Cuba
Cuba
et l’Union européenne
Salim Lamrani
Intervention
lors de la IX Rencontre internationale des économistes sur la
globalisation et les problèmes de développement, Abel Prieto,
Pablo González Casanosa, François Houtard, David Viñas, Vicente
Batista et Fernando Rojas.
Palais
des Conventions, La Havane, 9 février 2007.
En décembre
1996, l’Union européenne s’alignait sur la position d’ingérence
étasunienne et exigeait de Cuba « des progrès tangibles
sur la voie d’une transition pacifique vers le pluralisme démocratique ».
C’est ainsi qu’est née la position commune européenne vis-à-vis
de La Havane, qui est devenue le pilier de la politique étrangère
de l’Union européenne à l’égard de Cuba.
La
position commune est unique en son genre dans la mesure où les
conditions imposées à Cuba ne s’appliquent pas aux autres
nations ayant des relations avec l’Union européenne.
En juin 2003,
sous l’impulsion de l’ancien Premier ministre espagnol, José
María Aznar, l’Union européenne a décidé d’imposer des
sanctions politiques et diplomatiques à Cuba. Cette décision se
justifiait, officiellement, en raison de la « situation
des droits de l’homme ».
De
leur côté, Les Etats-Unis ont présenté à l’ancienne
Commission des droits de l’homme des Nations unies qui siégeait
à Genève, chaque année, de 1987 à 2005, une résolution contre
Cuba dénonçant les « violations des droits de l’homme ».
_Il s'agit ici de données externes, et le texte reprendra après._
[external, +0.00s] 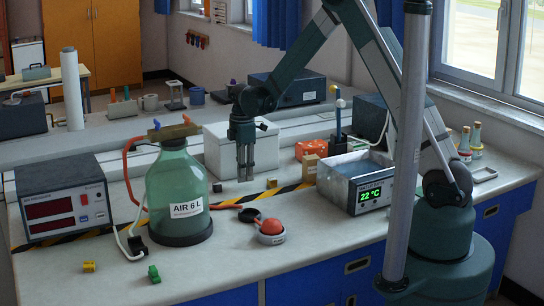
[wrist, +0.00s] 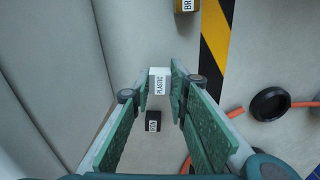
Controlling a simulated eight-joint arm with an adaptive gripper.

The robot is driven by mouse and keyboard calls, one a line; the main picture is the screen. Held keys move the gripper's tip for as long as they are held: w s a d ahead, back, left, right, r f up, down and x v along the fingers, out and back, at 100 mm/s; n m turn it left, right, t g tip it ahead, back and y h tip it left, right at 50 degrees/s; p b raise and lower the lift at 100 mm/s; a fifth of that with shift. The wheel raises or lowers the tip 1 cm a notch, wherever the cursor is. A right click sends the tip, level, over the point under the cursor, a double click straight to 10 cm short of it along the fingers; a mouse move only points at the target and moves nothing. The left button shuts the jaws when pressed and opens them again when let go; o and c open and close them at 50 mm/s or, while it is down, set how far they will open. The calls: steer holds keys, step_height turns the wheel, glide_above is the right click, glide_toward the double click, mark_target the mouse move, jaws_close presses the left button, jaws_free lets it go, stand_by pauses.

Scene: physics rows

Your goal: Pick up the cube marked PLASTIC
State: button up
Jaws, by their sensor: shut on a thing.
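The white cube marked PLASTIC (wrist: 159,84) is between the fingertips of my gripper (wrist: 159,76) in the wrist view, its label readable. The fingers are closed on its two sides. In the external view my gripper (external: 245,178) points straight down over the bench in front of the white box. I cannot make out the white cube there. From these views I cannot tell whether the cube touches the bench.
A black cube (wrist: 153,121) lies close by in the wrist view. A brass-coloured cube (wrist: 185,5) lies by the striped tape (wrist: 214,45). The glass jar (external: 180,190) stands left of my gripper, the white box (external: 220,150) behind it, the red ball (external: 271,227) in front.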

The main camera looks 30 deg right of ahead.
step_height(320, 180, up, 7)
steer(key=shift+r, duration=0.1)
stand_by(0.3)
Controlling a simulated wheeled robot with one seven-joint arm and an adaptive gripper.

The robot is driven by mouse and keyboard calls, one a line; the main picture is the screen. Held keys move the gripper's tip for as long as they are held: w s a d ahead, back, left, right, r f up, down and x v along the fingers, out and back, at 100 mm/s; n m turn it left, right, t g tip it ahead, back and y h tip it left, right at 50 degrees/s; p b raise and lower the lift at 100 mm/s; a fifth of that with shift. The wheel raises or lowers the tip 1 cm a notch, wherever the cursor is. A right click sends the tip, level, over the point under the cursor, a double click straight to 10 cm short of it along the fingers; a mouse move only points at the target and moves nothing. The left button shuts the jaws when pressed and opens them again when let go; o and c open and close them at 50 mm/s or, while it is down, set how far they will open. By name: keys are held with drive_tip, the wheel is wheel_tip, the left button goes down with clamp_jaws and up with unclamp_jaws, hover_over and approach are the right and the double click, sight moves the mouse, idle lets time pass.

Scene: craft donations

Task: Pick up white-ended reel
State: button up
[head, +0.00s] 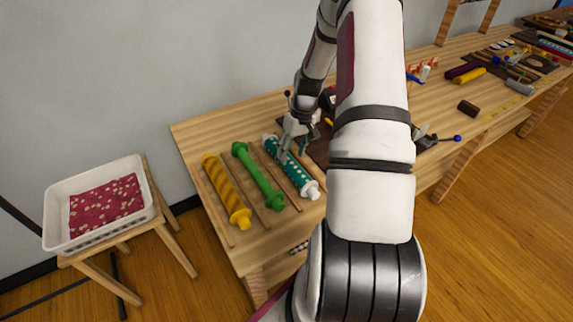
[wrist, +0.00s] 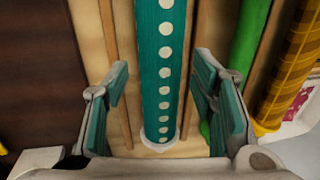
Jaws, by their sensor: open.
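The white-ended reel (head: 294,173) is a teal roll with white dots and white ends, lying between wooden strips on the workbench. In the wrist view the teal reel (wrist: 161,60) runs down the middle, with one white end (wrist: 160,142) near the bottom. My gripper (head: 292,147) is above the reel toward its far part. Its two teal-padded fingers (wrist: 161,100) are apart, one on each side of the reel, with gaps to it. Nothing is held. My arm hides part of the bench to the right.
A green reel (head: 259,176) and a yellow patterned reel (head: 226,192) lie to the left of it. A white bin (head: 147,208) with red dotted cloth stands on a stool at left. Tools and several small items lie farther right on the workbench (head: 192,136).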

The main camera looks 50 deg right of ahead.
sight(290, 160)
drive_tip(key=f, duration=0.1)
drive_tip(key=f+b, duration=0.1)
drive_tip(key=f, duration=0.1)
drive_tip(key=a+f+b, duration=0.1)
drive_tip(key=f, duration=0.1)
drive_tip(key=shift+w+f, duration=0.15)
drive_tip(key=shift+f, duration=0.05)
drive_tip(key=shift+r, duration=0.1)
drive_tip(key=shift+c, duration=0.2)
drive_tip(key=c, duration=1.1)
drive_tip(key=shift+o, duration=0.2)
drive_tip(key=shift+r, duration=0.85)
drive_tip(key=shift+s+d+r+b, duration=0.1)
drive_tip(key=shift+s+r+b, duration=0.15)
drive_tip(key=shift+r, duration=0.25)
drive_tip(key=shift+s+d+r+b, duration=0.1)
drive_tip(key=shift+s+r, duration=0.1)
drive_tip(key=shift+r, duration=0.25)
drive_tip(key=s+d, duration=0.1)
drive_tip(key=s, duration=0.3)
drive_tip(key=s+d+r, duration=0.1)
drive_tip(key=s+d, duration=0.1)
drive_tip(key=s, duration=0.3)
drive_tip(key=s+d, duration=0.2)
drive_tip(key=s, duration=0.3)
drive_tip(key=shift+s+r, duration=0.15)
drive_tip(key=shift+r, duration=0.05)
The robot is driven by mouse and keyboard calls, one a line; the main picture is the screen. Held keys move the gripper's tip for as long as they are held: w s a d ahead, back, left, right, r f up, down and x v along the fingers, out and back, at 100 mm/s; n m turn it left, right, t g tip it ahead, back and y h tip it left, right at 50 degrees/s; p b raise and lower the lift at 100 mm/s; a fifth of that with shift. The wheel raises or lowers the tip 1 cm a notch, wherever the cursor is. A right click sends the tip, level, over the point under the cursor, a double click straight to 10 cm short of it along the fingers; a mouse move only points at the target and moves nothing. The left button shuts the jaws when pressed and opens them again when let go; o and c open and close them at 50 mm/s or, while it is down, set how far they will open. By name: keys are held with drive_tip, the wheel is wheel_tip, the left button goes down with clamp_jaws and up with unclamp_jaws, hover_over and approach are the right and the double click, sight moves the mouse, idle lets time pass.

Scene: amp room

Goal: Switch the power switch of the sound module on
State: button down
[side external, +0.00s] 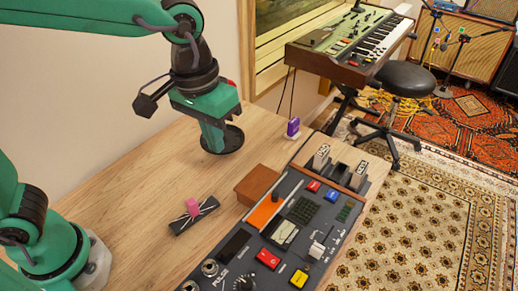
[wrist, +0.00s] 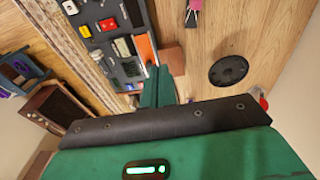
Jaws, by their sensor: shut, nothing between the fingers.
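The sound module (side external: 262,240) is a dark slanted panel with "PULSE" lettering, at the table's right edge. It also shows at the upper left of the wrist view (wrist: 128,68). It carries red buttons (side external: 268,258), a yellow button (side external: 299,278), an orange strip (side external: 266,212), knobs and a pale slider (side external: 316,250). I cannot tell which control is the power switch. My gripper (side external: 213,148) is shut and empty, pointing down over the table, left of the module and apart from it. Its fingers also show in the wrist view (wrist: 157,88).
A black round disc (side external: 233,141) lies by my fingers; contact is unclear. A pink piece (side external: 192,207) sits on a dark strip (side external: 180,224). A purple item (side external: 293,127) stands near the table's far edge. A brown wooden block (side external: 252,188) adjoins the module. Bare wood lies between.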

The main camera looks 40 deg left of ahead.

D’ailleurs, discréditée par ses décisions politisées et
partiales, celle-ci a été remplacée en mai 2006 par un nouveau
Conseil des droits de l’homme. Durant cette période de près de
vingt ans, le seul pays pointé du doigt par les différentes
administrations étasuniennes sur le continent américain a été
Cuba. Désormais, l’Union européenne a emboîté le pas à
Washington en imposant également des sanctions à Cuba.
Tout comme les
Etats-Unis, le seul pays du monde condamné par l’Union européenne
et victime de telles sanctions est Cuba, ce qui rend d’autant
plus incompréhensible la position de Bruxelles. Pourquoi
Bruxelles se range-t-elle de façon tant dévote sur la position
étasunienne ? Il est en effet difficile de concevoir
qu’une puissance aussi importante que l’Europe des 25
s’aligne de manière docile et disciplinée sur la politique étrangère
de Washington vis-à-vis du petit archipel des Caraïbes.
En
avril 2005, à Genève, une résolution, adoptée par une grande
majorité (35) des 50 membres de la Commission, a été rejetée
par l’Union européenne, et bien sûr par Washington. La résolution
condamnait « l’utilisation de mercenaires pour violer
les droits de l’homme et le droit des peuples à l’autodétermination ».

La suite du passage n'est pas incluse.